Directions — Leaving out all pictures, reproduce the entries below exactly, from the first line through the line that contains "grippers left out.".

[start of Data supplied]

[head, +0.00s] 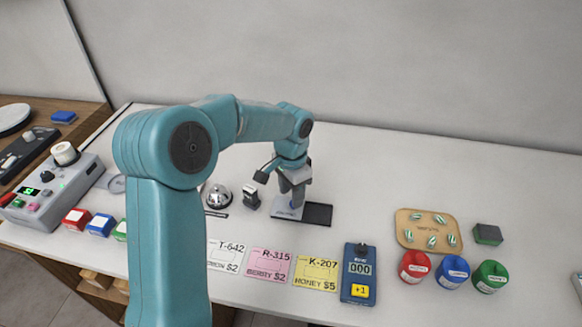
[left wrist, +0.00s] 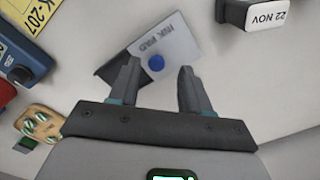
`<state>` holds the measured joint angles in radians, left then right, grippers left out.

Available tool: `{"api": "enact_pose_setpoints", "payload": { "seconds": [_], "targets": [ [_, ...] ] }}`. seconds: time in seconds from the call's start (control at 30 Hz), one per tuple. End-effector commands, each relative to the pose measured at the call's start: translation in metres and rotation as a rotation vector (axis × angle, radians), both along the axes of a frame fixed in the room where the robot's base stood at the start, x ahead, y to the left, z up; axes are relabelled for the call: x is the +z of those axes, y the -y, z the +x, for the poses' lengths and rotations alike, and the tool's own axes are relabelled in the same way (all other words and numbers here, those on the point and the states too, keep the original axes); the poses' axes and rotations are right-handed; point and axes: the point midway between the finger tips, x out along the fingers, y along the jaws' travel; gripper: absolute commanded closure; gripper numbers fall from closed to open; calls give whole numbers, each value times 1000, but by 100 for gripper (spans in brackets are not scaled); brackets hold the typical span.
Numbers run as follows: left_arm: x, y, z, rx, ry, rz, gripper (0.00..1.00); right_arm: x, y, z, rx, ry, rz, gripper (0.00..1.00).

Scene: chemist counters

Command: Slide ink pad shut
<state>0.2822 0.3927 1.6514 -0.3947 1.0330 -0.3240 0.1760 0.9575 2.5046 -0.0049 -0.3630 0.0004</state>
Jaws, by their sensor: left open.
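The ink pad stands on the counter in the head view, with its dark pad (head: 318,214) exposed on the right and its pale grey lid (head: 286,211) slid to the left. My left gripper (head: 293,200) points down over the lid. My right gripper is not in view.
A date stamp (head: 251,196) and a bell (head: 217,196) stand left of the ink pad. Price cards (head: 268,265) and a blue counter device (head: 359,274) lie in front. A wooden tray (head: 402,235) and coloured pots (head: 451,272) are to the right. The counter behind is clear.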

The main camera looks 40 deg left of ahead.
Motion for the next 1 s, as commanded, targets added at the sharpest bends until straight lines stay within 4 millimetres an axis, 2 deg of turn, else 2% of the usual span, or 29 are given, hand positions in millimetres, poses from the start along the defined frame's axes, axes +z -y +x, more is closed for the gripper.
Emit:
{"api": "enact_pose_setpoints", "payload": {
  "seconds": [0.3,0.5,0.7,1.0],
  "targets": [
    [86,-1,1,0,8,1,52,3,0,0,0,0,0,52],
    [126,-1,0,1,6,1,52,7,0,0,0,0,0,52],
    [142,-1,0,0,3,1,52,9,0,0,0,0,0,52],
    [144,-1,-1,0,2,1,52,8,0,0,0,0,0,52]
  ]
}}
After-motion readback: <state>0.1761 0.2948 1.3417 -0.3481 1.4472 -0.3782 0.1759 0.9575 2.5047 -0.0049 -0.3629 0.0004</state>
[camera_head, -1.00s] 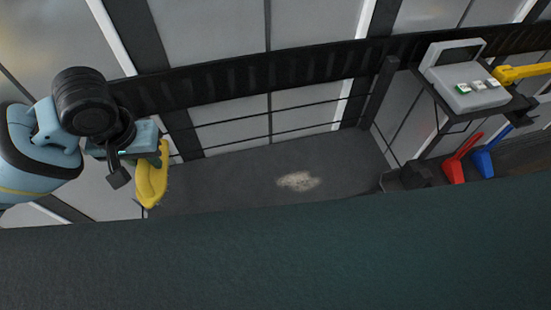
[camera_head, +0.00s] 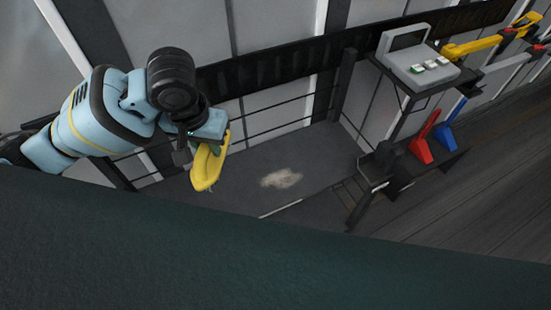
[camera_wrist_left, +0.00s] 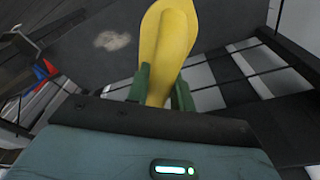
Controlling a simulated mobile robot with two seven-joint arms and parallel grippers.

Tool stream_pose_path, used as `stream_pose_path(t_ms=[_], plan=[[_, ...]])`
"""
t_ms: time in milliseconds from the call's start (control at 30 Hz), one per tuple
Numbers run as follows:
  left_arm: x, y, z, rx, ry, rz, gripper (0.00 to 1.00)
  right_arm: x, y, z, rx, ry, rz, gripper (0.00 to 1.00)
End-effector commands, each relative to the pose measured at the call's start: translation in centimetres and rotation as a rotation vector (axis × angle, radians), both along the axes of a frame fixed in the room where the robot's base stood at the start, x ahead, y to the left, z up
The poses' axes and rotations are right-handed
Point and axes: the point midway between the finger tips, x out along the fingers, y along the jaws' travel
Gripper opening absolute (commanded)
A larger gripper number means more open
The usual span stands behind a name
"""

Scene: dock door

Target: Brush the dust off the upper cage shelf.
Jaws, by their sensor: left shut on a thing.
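My left gripper (camera_head: 213,146) is shut on a yellow brush (camera_head: 206,168) and holds it above the left part of the dark shelf (camera_head: 235,190). The left wrist view shows the brush (camera_wrist_left: 172,45) between the green fingers of the gripper (camera_wrist_left: 158,88). A pale dust patch (camera_head: 281,178) lies on the shelf to the right of the brush, apart from it. The dust also shows in the left wrist view (camera_wrist_left: 112,40). The bristles are mostly hidden. My right gripper is not in view.
A grey device with buttons (camera_head: 420,68) stands on a small stand at the right. A red scoop-like item (camera_head: 421,143) and a blue one (camera_head: 446,132) sit below it. A dark green surface (camera_head: 200,255) fills the foreground. Thin rails (camera_head: 270,128) run behind the shelf.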

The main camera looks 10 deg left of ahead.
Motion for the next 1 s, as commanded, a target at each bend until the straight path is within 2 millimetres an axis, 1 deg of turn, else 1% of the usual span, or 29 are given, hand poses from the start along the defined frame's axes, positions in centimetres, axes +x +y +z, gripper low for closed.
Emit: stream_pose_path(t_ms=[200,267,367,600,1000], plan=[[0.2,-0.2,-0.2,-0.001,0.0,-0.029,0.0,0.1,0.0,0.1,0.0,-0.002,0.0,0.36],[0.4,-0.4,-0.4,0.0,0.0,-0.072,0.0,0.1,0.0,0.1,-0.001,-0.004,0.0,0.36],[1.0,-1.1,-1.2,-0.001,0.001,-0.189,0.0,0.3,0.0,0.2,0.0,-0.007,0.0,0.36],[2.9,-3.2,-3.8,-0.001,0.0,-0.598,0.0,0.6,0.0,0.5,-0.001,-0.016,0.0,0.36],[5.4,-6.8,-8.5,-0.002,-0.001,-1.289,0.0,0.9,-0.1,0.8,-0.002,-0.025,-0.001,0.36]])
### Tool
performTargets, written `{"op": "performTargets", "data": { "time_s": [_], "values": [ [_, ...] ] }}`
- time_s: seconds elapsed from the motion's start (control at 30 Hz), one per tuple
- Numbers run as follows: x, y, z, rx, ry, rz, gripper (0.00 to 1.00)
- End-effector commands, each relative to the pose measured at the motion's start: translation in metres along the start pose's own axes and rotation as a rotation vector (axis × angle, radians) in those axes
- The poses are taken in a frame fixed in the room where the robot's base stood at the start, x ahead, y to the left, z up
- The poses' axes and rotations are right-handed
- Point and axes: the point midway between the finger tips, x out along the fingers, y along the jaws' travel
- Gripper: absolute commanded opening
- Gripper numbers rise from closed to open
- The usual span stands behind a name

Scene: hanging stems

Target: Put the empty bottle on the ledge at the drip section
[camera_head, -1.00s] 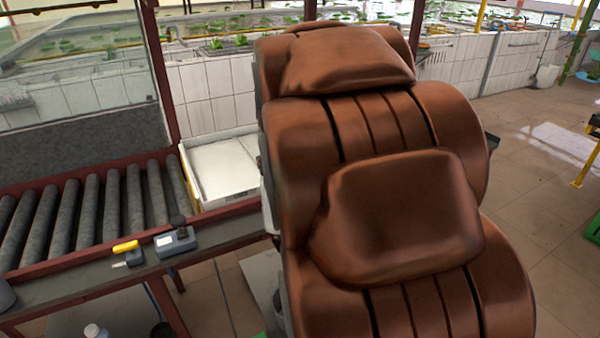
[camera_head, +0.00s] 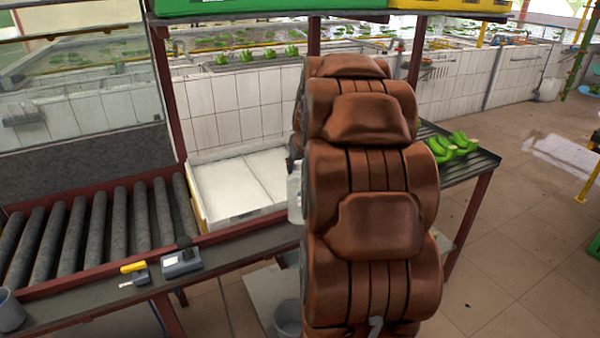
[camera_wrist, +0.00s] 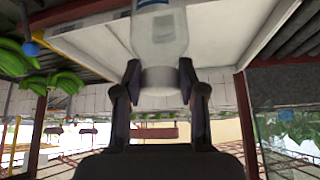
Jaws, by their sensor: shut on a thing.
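My gripper (camera_wrist: 158,82) is shut on a clear, empty-looking bottle (camera_wrist: 160,35), which shows upside down in the wrist view with its top cut off by the frame edge. A narrow grey ledge (camera_head: 90,305) runs along the front of the rollers. I cannot tell whether the bottle touches anything.
Rollers (camera_head: 95,232) fill the left. A yellow-handled tool (camera_head: 134,267) and a grey device (camera_head: 181,262) lie on the ledge, with a grey cup (camera_head: 10,310) at its left end. Green bananas (camera_head: 452,146) lie on a dark rack at right. Crates (camera_head: 215,7) sit overhead.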

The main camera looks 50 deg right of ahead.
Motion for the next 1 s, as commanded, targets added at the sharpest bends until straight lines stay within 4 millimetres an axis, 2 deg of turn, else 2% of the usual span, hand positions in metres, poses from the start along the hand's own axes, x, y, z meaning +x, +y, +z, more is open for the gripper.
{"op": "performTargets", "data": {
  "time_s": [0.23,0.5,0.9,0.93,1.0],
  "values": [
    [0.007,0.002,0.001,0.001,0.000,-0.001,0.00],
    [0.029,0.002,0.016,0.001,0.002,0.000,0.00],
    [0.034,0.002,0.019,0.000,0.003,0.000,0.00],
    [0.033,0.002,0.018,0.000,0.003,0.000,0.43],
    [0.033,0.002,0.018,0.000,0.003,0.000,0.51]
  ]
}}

[end of Data supplied]

Solution —
[head, +0.00s] 
[left wrist, +0.00s] 
`<state>` holds the measured joint angles in radians, left then right, grippers left out.

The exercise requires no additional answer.